Ein weiteres Forschungsprojekt ist die Herstellung von solarem Wasserstoff. Dabei wird die im Turm erzeugte Hitze genutzt, um in einer thermo-chemischen Reaktion Wasser zu spalten. Ziel der Forscher ist es, Innovationen bis zur Marktreife zu entwickeln und so solarthermische Kraftwerke effizienter und kostengünstiger zu machen. „Kleine Modifikationen und Innovationen macht die Industrie in der Zwischenzeit auch alleine, als Forschungsinstitut können wir Technologiesprünge wagen und wiederum zur Marktreife bringen. Mit dem Turm haben wir die Chance, die international führende Rolle des DLR in der Entwicklung solarthermischer Kraftwerkstechnologien weiter zu festigen“, sagte Prof. Robert Pitz-Paal, ebenfalls Co-Direktor des DLR-Instituts für Solarforschung.

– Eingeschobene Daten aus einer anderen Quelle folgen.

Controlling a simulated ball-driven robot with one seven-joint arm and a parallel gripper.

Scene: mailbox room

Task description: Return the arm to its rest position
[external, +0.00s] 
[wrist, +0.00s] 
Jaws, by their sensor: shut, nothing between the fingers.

Das Turmkraftwerk in Jülich dient als Pilotanlage und Referenz für kommerzielle Kraftwerke in Südeuropa und Nordafrika. Ein nahezu baugleiches Kraftwerk befindet sich derzeit in Algerien in der detaillierten Planung. Die in Deutschland entwickelte Technologie kommt damit in den sonnenreichen Regionen der Erde zum Einsatz. Dort haben solarthermische Kraftwerke ihr größtes Potenzial, sie spielen auch beim Wüstenstromprojekt DESERTEC eine tragende Rolle.

Der Solarturm Jülich wurde 2008 im Auftrag der Stadtwerke Jülich GmbH von dem Unternehmen Kraftanlagen München GmbH (KAM) gebaut. Gefördert wurde die Anlage vom Bundesministerium für Umwelt, Naturschutz und Reaktorsicherheit (BMU), dem Ministerium für Wirtschaft, Mittelstand und Energie in Nordrhein-Westfalen (MWME), dem Ministerium für Innovation, Wissenschaft und Forschung in Nordrhein-Westfalen (MIWF) des und dem Bayerischen Staatsministerium für Wirtschaft, Infrastruktur, Verkehr und Technologie (STMWIVT).